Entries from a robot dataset
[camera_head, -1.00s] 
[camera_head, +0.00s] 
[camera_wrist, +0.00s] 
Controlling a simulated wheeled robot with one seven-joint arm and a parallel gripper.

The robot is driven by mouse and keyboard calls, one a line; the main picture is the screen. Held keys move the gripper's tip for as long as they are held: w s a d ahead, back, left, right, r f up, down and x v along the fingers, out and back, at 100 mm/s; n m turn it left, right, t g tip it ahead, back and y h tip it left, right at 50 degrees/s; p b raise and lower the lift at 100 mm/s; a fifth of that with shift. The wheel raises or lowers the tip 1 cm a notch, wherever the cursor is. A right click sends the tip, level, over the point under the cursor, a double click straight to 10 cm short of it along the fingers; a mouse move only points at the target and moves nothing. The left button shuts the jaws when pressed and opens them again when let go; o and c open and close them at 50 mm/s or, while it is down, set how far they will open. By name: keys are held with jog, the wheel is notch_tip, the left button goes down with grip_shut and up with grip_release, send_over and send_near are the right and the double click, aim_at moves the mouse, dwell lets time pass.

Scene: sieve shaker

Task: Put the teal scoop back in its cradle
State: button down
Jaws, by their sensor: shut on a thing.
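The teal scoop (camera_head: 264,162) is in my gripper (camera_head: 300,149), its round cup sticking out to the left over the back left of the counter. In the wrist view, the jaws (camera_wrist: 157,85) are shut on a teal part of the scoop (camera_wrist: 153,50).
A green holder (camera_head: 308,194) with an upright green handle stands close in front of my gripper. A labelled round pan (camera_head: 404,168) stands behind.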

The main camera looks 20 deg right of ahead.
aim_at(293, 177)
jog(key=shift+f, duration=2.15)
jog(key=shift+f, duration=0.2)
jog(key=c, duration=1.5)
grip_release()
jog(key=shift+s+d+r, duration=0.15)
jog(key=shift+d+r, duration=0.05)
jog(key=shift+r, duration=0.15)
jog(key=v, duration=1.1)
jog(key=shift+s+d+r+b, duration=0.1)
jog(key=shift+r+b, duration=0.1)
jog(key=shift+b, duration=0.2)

* * *

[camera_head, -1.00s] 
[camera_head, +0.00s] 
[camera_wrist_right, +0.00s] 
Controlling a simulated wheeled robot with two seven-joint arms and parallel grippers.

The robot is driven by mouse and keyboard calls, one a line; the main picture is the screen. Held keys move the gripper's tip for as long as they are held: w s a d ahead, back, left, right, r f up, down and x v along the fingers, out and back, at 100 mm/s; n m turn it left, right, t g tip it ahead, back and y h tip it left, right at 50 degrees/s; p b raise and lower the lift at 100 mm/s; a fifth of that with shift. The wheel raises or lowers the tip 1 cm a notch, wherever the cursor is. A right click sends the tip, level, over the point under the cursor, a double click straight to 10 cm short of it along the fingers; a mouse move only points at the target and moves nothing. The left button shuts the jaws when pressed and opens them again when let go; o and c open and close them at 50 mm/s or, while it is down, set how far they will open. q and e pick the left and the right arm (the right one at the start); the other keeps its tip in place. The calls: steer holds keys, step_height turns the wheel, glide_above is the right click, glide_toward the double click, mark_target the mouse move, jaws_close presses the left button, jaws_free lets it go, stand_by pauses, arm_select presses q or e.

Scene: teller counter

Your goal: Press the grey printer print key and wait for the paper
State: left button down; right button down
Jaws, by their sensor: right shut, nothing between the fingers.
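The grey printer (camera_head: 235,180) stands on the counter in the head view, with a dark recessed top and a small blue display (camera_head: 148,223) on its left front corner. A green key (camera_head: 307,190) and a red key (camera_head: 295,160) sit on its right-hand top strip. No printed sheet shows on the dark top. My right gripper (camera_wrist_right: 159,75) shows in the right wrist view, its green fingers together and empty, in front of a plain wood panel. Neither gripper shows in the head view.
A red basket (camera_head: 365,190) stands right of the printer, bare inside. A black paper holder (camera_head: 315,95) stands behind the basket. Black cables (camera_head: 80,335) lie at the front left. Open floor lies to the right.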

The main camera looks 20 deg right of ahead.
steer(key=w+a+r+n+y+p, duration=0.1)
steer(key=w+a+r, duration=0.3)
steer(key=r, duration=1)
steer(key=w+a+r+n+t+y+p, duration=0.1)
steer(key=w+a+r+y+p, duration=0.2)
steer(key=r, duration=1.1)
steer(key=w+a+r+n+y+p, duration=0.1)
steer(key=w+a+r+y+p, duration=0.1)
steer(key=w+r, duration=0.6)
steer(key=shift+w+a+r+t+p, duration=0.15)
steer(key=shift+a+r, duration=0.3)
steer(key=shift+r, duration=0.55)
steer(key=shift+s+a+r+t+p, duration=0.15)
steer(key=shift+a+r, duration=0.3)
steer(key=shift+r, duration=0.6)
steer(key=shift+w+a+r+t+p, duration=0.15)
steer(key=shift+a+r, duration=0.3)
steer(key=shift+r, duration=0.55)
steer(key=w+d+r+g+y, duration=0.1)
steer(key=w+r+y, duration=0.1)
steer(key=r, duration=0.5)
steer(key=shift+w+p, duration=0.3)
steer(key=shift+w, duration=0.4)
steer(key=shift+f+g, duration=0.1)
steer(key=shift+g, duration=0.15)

--

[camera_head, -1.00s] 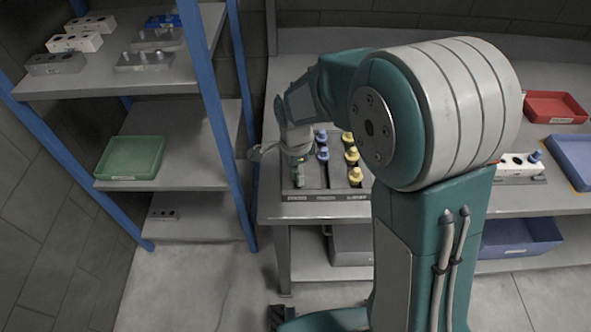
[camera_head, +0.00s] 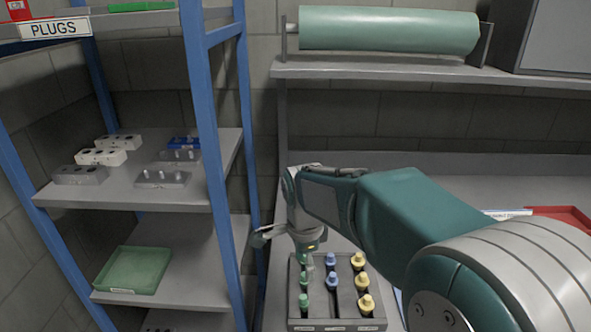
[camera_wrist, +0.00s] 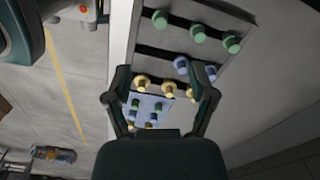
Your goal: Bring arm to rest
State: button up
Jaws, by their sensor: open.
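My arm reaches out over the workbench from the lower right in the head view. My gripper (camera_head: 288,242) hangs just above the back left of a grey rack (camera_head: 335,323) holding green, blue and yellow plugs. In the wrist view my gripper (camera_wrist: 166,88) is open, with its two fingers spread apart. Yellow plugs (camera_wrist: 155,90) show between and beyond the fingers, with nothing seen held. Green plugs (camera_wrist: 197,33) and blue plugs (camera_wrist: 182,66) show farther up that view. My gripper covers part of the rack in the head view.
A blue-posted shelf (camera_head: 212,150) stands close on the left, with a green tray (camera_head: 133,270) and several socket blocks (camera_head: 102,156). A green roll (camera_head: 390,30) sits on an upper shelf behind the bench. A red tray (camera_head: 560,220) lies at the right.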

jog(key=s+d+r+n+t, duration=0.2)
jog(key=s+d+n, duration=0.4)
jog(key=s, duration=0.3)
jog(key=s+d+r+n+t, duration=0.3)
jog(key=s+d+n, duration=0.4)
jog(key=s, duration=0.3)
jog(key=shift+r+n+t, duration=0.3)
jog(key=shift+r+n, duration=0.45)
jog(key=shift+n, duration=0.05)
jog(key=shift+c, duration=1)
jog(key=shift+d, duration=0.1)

Stated goal >> Copy out every line of the listing that contains the string "seven".

Final result >>
Controlling a simulated wheeled robot with one seven-joint arm and a parallel gripper.
Controlling a simulated wheeled robot with two seven-joint arms and parallel grippers.

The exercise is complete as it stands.